The Tomb of Askia was built by Askia Muhammad, the Emperor of Songhai, in 1495. Located in Gao, a city in Mali near the banks of the River Niger, the dramatic and notably spiky-looking pyramidal tomb is part of a complex that also includes two flat-roofed mosque buildings, the mosque cemetery, and an open-air assembly ground.
Askia Muhammad was a West African statesman and military leader who took the throne of the Songhai Empire in 1493. He was a highly capable ruler who introduced an efficient administrative system across the lands of his sprawling empire, one of the largest states in African history. He divided Songhai into provinces, each with its own governor, and created new positions for the directors of finance, justice, interior, agriculture, water, and more. He also built a standing army under the command of a general, and appointed an admiral to command his fleet of war canoes.

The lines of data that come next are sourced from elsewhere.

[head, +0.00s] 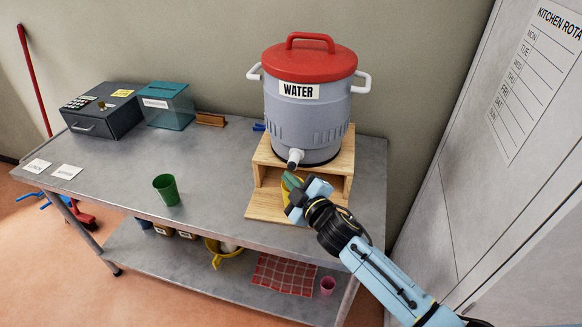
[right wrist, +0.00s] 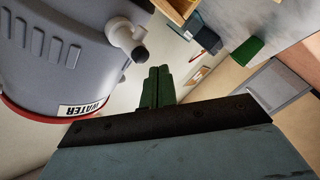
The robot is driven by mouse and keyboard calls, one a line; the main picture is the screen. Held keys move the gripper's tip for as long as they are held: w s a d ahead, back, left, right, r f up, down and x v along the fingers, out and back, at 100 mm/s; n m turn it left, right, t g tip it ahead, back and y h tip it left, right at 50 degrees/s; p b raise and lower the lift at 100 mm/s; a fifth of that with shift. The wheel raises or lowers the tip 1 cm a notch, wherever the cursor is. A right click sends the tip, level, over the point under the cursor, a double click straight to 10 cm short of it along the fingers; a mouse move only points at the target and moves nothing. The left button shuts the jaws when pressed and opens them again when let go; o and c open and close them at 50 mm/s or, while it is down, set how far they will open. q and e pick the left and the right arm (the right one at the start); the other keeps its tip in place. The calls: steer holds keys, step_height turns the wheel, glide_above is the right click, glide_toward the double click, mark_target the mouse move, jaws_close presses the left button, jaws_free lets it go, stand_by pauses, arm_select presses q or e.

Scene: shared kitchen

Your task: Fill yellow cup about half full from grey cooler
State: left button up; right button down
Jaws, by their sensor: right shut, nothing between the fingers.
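The grey cooler (head: 308,122) with a red lid and a WATER label stands on a wooden stand. Its white spigot (head: 295,157) points forward; it also shows in the right wrist view (right wrist: 127,40). A yellow thing, likely the yellow cup (head: 285,193), shows just below the spigot at the wooden stand, mostly hidden behind my right gripper. Its fill level cannot be seen. My right gripper (head: 290,180) is just below and in front of the spigot. Its green fingers (right wrist: 157,87) are shut together with nothing between them. My left gripper is in neither view.
A green cup (head: 166,189) stands on the metal table (head: 225,179). A dark cash box (head: 102,110) and a teal box (head: 168,105) stand at the back left.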

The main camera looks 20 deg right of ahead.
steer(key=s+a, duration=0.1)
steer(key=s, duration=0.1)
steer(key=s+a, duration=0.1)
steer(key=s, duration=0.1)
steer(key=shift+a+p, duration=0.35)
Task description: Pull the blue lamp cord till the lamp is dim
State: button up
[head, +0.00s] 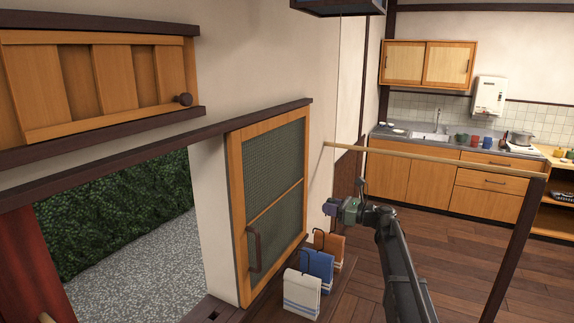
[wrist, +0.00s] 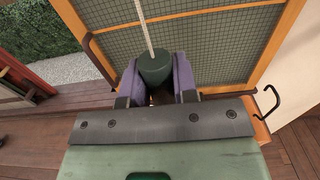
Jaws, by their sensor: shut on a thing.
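A thin pale cord (head: 337,90) hangs straight down from the dark-framed lamp (head: 338,12) at the top edge of the head view. In the wrist view the cord (wrist: 145,22) ends in a dark green pull knob (wrist: 155,68); I see no blue on it. My gripper (head: 332,208) is shut on this knob, with its purple fingers on both sides, as the wrist view shows (wrist: 155,80). Only the lamp's lower part shows, so I cannot tell how bright it is.
A mesh-panelled wooden door (head: 270,190) stands close behind my gripper. Several folded cloth bags, white (head: 302,293), blue (head: 318,265) and orange (head: 330,244), stand below. A wooden rail (head: 430,158) crosses at right. A kitchen counter (head: 440,146) is farther back.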

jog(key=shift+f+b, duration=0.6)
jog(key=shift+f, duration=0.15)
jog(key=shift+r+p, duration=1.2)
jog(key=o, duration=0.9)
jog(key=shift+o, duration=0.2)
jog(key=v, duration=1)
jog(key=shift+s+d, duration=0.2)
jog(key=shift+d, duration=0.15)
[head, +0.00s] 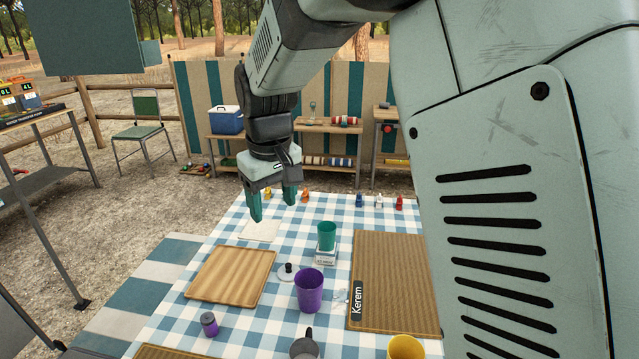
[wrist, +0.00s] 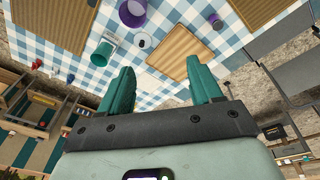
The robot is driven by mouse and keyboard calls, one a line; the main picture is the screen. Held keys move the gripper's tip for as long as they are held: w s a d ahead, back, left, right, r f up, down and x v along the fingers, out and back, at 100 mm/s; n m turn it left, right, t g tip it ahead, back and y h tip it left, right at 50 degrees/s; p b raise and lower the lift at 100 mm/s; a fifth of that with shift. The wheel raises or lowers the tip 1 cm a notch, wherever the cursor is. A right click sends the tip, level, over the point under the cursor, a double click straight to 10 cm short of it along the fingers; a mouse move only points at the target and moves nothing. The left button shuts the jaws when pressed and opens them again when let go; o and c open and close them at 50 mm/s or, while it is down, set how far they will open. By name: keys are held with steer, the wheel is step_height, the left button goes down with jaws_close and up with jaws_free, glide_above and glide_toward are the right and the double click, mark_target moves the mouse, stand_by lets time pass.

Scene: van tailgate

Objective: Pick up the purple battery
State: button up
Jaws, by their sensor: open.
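The purple battery looks to be the small dark purple cylinder with a grey top (head: 209,323), upright on the checked tablecloth near the front left. It also shows at the top of the wrist view (wrist: 215,20). My gripper (head: 272,203) hangs above the far left part of the table, fingers pointing down. It is well behind and above the battery. In the wrist view my gripper (wrist: 162,75) has its teal fingers apart with nothing between them.
A teal cup (head: 326,236), a board labelled Kerem (head: 394,285), a grey pot (head: 304,346) and a yellow cup (head: 405,347) occupy the rest.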

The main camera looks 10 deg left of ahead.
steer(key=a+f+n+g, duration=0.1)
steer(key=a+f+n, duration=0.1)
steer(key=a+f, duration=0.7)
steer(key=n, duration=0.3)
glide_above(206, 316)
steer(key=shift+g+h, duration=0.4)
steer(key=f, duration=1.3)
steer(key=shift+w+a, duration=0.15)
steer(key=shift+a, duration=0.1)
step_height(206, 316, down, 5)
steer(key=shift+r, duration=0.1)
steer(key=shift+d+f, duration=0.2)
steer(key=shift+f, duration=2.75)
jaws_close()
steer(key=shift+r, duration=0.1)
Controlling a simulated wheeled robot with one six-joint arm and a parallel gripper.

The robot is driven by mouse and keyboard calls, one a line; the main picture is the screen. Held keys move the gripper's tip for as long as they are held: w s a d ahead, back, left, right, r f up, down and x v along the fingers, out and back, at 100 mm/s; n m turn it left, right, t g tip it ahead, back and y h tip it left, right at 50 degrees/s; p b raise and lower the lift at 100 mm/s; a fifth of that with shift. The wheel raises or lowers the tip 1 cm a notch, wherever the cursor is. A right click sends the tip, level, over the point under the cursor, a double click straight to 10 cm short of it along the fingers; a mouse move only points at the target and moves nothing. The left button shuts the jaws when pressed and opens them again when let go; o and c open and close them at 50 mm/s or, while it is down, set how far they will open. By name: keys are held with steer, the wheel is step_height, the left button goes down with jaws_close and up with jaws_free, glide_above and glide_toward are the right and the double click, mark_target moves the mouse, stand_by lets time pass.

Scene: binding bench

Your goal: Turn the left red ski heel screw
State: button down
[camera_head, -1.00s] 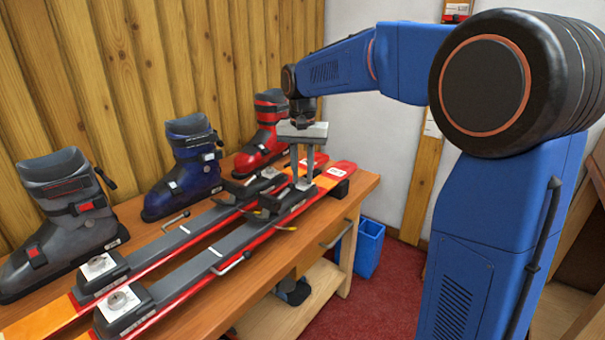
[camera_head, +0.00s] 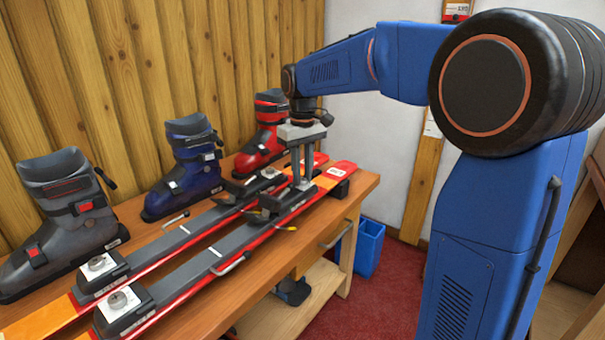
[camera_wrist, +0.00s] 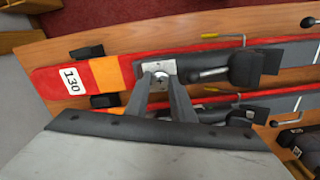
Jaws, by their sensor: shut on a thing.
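Two red skis lie side by side on the wooden bench. My gripper (camera_head: 303,184) points down at the far end of the front ski (camera_head: 200,280). In the wrist view, this ski (camera_wrist: 110,72) carries a white "130" label. The fingers of my gripper (camera_wrist: 161,84) are shut on the round heel screw (camera_wrist: 160,76), which sits on a silver plate (camera_wrist: 152,66) of the binding. The fingers partly hide the screw. The rear ski (camera_head: 150,258) lies behind it, and its screw is hidden in the wrist view by my gripper.
Grey (camera_head: 75,215), blue (camera_head: 190,165) and red (camera_head: 268,130) ski boots stand behind the skis along the plank wall. Binding levers stick up near the skis. A blue bin (camera_head: 369,250) stands on the red floor beside the bench.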

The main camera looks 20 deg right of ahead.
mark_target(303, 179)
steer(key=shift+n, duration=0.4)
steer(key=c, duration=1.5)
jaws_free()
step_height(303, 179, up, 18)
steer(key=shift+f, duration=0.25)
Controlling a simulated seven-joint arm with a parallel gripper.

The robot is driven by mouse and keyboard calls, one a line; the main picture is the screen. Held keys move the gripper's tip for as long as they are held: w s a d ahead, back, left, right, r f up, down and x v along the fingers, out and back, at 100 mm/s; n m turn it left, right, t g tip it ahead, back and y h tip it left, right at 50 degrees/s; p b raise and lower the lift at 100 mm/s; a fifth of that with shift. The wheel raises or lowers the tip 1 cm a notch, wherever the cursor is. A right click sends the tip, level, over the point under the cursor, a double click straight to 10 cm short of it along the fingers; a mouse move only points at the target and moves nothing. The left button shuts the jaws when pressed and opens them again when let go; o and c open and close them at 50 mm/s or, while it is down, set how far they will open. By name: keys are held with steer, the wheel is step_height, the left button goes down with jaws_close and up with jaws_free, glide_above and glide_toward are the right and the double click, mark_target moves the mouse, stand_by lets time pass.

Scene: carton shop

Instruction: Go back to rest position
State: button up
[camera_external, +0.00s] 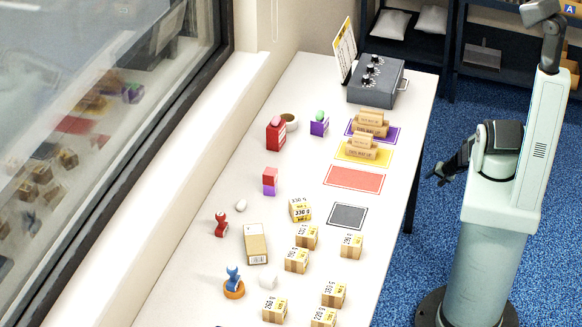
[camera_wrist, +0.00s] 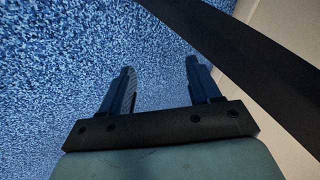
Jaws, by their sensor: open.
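My gripper (camera_external: 441,174) hangs beside the right edge of the white table (camera_external: 297,165), over the blue carpet and close to my own base. In the wrist view my gripper (camera_wrist: 160,82) shows two dark fingers spread apart, with nothing between them. The blue carpet lies beyond the fingers, and a dark bar with a beige surface crosses the upper right. My arm is folded close to its column in the external view.
Several small cartons (camera_external: 307,237) stand on the near half of the table. Stacked packages lie on purple and yellow mats (camera_external: 379,158) farther back, with bare red (camera_external: 354,180) and grey (camera_external: 347,216) mats nearer. A grey box with knobs (camera_external: 376,83) stands at the far end.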

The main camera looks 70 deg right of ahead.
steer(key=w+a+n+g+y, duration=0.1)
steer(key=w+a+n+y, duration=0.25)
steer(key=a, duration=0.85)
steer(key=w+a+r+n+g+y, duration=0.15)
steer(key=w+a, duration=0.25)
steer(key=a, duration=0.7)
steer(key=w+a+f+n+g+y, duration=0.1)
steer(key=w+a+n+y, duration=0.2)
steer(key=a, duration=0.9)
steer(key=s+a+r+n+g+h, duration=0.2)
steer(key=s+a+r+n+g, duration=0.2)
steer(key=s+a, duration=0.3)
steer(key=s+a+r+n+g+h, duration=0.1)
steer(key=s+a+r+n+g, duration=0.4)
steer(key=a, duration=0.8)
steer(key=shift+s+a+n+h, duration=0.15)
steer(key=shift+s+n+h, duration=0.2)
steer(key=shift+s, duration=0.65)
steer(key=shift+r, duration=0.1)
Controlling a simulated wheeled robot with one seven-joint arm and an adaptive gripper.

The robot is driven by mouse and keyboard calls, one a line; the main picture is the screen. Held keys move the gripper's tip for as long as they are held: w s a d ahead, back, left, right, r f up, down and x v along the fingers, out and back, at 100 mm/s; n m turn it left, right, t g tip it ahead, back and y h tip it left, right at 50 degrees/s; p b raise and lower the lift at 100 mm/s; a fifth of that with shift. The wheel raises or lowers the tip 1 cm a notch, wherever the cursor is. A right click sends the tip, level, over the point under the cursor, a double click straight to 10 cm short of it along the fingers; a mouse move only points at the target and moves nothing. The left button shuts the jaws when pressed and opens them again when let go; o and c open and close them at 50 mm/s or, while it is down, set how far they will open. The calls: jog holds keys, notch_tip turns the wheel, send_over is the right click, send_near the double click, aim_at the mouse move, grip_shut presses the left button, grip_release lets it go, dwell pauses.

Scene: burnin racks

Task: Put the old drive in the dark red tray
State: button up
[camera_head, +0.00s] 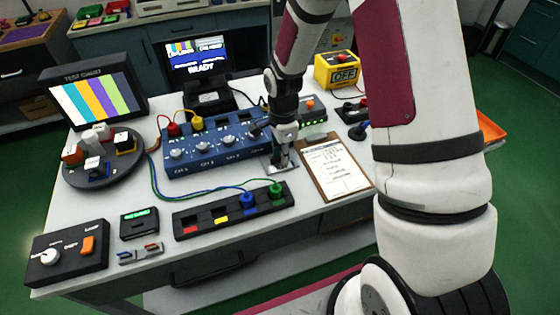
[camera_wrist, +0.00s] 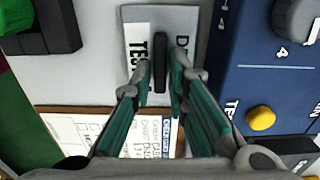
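My gripper (camera_head: 282,160) points down at the bench between the blue panel and the clipboard. In the wrist view its teal fingers (camera_wrist: 162,65) are open, one on each side of a slim black upright bar (camera_wrist: 160,62), with small gaps. The bar stands on a light grey plate (camera_wrist: 185,20) with partly hidden black lettering; the plate also shows below my gripper in the head view (camera_head: 289,171). I cannot tell whether this is the old drive. I cannot make out a dark red tray in either view.
The blue panel (camera_head: 215,145) with knobs and leads stands left of my gripper. A clipboard (camera_head: 335,168) lies to the right, and a black socket strip (camera_head: 232,209) in front. An orange tray (camera_head: 490,128) is partly hidden behind my arm.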

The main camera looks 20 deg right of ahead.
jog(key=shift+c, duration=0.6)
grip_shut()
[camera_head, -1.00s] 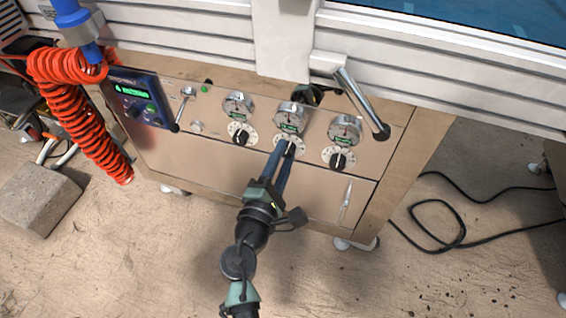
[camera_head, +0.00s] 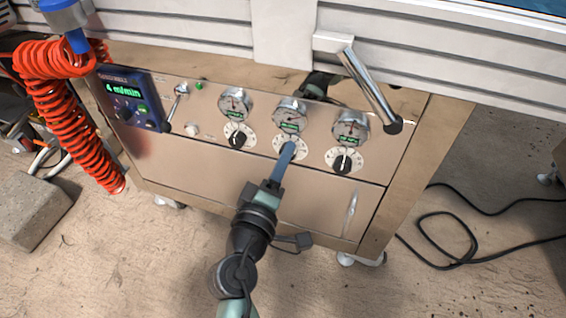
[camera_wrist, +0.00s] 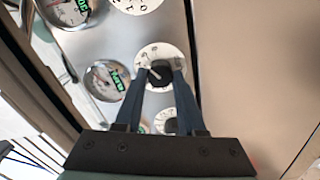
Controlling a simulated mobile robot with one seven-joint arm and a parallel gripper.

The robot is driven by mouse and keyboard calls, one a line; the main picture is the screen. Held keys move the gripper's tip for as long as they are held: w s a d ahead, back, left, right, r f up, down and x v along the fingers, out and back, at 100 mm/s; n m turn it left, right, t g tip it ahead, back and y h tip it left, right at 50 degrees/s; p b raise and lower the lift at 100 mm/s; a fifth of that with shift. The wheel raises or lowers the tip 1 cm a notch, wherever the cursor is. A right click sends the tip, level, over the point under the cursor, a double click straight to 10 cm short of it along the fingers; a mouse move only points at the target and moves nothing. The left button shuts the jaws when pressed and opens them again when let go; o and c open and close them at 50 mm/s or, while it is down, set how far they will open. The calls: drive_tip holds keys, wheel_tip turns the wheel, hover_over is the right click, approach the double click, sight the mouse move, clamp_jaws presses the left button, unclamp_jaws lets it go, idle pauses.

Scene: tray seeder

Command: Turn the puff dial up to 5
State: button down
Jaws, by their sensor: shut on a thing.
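The middle dial (camera_head: 300,153) on the metal panel has a white numbered plate and a black knob, which my gripper mostly hides in the head view. In the wrist view its black knob (camera_wrist: 160,74) sits between my two blue fingers, with a pale pointer line toward the upper left. The plate's numbers are too small to read surely. My gripper (camera_head: 290,147) is shut on this knob. The gauge beside the dial (camera_wrist: 105,80) has a green label, blurred but seemingly reading "PUFF"; it also shows above the dial in the head view (camera_head: 289,114).
Similar dials stand left (camera_head: 240,135) and right (camera_head: 345,160), each below a gauge. A blue control box (camera_head: 130,97) reading 4 m/min and a lever (camera_head: 175,105) are further left. A large handle (camera_head: 370,90) juts out at upper right. An orange coiled hose (camera_head: 75,125) hangs at left.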

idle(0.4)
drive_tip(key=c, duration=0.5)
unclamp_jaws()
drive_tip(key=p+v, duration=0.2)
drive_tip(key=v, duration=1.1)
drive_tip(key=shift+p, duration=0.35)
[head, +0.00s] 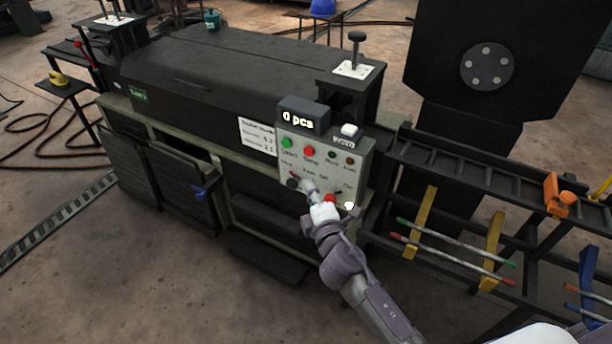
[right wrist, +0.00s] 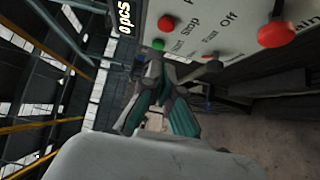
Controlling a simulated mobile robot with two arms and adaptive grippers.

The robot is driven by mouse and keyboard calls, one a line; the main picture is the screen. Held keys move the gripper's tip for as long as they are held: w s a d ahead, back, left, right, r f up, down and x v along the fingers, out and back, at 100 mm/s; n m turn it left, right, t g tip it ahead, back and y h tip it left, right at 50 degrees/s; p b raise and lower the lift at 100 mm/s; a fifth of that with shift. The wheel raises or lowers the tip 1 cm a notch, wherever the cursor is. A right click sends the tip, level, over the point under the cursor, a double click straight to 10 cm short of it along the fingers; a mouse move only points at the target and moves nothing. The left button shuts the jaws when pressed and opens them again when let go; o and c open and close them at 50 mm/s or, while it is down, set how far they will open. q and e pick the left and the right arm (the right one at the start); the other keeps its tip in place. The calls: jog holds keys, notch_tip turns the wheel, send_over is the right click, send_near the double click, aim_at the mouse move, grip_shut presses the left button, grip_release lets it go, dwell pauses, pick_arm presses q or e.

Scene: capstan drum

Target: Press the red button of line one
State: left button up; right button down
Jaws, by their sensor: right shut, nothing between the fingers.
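A grey control panel (head: 322,165) stands on the front of the dark machine. A red button (head: 309,151) sits in its upper row, right of a green button (head: 286,142). My right gripper (head: 309,184) is shut and empty in front of the panel's lower half. In the right wrist view, its fingers (right wrist: 158,72) are near the small red button (right wrist: 166,23) marked Stop and the green button (right wrist: 158,45); a larger red button (right wrist: 277,32) is at upper right. Contact cannot be told.
A black counter reading "0 pcs" (head: 304,116) sits atop the panel. A black knob (head: 292,182) and a white button (head: 349,205) are beside the gripper. A rack (head: 455,190) with coloured rods stands right. The floor in front is open.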

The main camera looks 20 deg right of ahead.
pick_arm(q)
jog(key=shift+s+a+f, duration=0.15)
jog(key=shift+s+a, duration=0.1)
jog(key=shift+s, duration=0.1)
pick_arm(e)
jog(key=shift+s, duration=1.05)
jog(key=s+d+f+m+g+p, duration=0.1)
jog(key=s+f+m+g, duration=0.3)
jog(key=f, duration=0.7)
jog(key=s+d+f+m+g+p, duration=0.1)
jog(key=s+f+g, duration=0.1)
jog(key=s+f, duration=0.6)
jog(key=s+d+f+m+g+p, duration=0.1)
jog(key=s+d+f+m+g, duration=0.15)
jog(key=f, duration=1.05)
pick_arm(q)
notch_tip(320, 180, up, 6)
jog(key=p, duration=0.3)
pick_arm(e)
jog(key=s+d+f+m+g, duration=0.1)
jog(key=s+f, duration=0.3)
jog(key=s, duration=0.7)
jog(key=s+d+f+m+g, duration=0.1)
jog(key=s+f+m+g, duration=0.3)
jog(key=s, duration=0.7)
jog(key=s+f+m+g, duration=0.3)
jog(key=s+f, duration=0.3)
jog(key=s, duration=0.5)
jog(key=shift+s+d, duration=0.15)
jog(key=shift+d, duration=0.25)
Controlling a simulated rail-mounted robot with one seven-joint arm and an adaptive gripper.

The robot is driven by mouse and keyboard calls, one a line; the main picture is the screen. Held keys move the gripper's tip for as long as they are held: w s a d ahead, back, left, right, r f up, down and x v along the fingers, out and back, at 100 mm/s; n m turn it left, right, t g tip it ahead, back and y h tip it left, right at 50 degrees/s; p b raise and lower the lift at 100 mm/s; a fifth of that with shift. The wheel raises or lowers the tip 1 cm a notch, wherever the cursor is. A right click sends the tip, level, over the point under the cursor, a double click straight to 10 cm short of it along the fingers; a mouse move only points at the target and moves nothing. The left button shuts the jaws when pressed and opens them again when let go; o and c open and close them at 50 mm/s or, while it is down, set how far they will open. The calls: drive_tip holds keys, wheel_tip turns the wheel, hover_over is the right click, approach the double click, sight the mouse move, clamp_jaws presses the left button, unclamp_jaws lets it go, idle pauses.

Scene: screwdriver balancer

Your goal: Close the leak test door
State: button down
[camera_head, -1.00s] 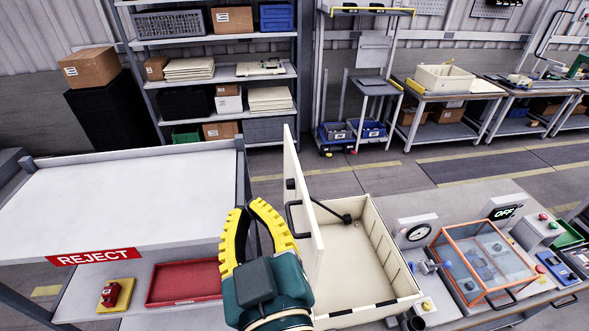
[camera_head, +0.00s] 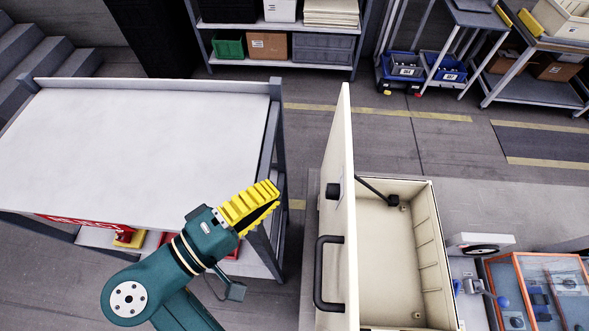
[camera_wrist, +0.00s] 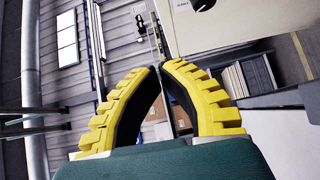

Askia Muhammad was a pious man and soon established Islam as the religion of the nobles. When Gao became the official capital of the Empire, and Islam was adopted as its official religion, Muhammad ordered the construction of what is now known as the Tomb of Askia.
The centerpiece of the complex is the 56-foot-tall (17 meters) pyramidal structure, today considered the finest remaining example of the monumental mud-building traditions of the Songhai Empire. The style is unique to the West African Sahel, and represents a merger of Islamic tradition and local building practices, which had to adapt to the environment.
The pyramid’s dramatic “spiky” appearance is due to the permanent acacia-wood scaffolding that juts out across its surface. The tomb was constructed with wet plaster and mud, which has to be reapplied every year after the rainy season. As such, the pyramid undergoes an annual remodeling, hence the permanent scaffolding and the fluid, rounded nature of the structure’s outer surface.
As for Askia Muhammad, he was eventually laid to rest and sealed inside the tomb after a family feud of epic proportions. Near the end of his reign, Muhammad was old and half blind, with no one at his side apart from his loyal friend, servant, and adviser, Ali Folen. Knowing that their father was losing his grip on the empire, Muhammad’s children began fighting among themselves.
His eldest son, Musa, unseated Muhammad in 1529 during a bloodless coup and banished his father to an island in the river infested with mosquitoes and toads. From here, the blind Muhammad heard the reports of his warring sons. Musa killed a few of his own brothers and at least 25 of his cousins before his own brothers had him assassinated in 1531.
It was not until 1537 that Muhammad’s son and third successor, Askia Ismaïl, recalled his father to Gao. Muhammad died a year later and was buried inside the Tomb of Askia, which is today one of the most important and venerated mosques in all of West Africa.